Portugal Tax Residency Rules: The 183-Day Test
183-day threshold
How the 183-day rule works in Portugal
Portugal applies a 183 day calendar year test. Having a habitual residence also triggers it.
Calendar year (January to December). This means your day count resets every January 1. Days from the previous year do not carry over.
If you exceed 183 days, Portugal may tax your worldwide income as a tax resident. The exact consequences depend on your personal situation, any applicable tax treaties, and the type of income involved.
How the count works
Portugal sets two main routes into tax residency. The first is the headline 183 days in a calendar year, consecutive or not. The second is having a dwelling available to you on 31 December under circumstances that suggest you intend to keep it as a habitual residence. Family ties to Portuguese residents can also weigh in as a residency factor on top of those two.
What counts as a day
A day spent in Portugal for any part of it counts, including arrival and departure days. The 183 day threshold is a calendar year total rather than a continuous stay.
Beyond the day count
The habitual residence test can pull you into residency on its own. Keeping a Portuguese dwelling on 31 December that signals an intention to stay is enough, even if you spent fewer than 183 days in the country during the year. With under 183 days and no Portuguese home, the default is usually non resident.
Special tax regimes
The Non-Habitual Resident (NHR) regime closed to new applicants in 2024. Its successor, sometimes called NHR 2.0 and formally IFICI, runs along similar lines for up to 10 years but only for qualifying tax residents from 2024 onward who work in specific scientific, technical, and other listed roles.
Tax treaties
Portugal has tax treaties with most major economies, including the US, UK, Canada, Brazil, and every EU member. The standard OECD tiebreaker applies in dual residence cases.

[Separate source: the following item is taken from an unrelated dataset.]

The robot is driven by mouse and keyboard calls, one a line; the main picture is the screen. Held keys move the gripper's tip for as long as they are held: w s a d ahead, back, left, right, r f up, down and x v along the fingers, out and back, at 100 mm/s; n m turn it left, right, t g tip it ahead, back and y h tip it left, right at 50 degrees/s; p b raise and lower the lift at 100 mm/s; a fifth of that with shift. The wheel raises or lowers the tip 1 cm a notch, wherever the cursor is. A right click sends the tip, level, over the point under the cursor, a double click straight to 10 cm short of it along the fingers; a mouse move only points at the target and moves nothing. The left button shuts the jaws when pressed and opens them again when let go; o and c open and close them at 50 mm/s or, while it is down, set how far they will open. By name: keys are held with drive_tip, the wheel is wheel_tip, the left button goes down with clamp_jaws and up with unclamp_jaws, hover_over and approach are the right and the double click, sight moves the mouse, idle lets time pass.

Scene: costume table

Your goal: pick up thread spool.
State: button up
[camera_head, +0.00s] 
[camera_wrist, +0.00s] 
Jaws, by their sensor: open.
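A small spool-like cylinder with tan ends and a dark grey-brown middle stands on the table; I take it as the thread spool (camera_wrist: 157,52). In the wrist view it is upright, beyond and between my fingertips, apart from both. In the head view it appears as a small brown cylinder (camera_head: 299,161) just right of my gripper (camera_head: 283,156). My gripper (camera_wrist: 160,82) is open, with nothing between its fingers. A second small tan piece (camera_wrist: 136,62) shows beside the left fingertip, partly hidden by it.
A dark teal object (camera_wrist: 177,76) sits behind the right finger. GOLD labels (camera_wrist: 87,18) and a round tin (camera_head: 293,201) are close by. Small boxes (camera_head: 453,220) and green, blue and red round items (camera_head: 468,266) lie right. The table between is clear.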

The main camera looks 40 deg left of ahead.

Frequently asked questions
Is the NHR regime still available?
Not for new applicants. The original NHR closed at the end of 2023. A narrower successor regime (IFICI) launched for tax residents from 2024 onward and is restricted to people working in qualifying scientific, technical, and other specified roles.
Can I be resident in Portugal with fewer than 183 days?
Yes. If you keep a habitual residence in Portugal that suggests an intention to stay, you can be Portuguese tax resident on that basis alone. The 183 day rule is just one of the two main routes in.
How does Portugal treat Schengen 90/180?
Schengen 90/180 is a visa rule that sits entirely separately from tax residency. EU and Schengen citizens are not subject to it. Non EU travellers without a residence permit are capped at 90 days of total Schengen Area presence in any rolling 180 day window.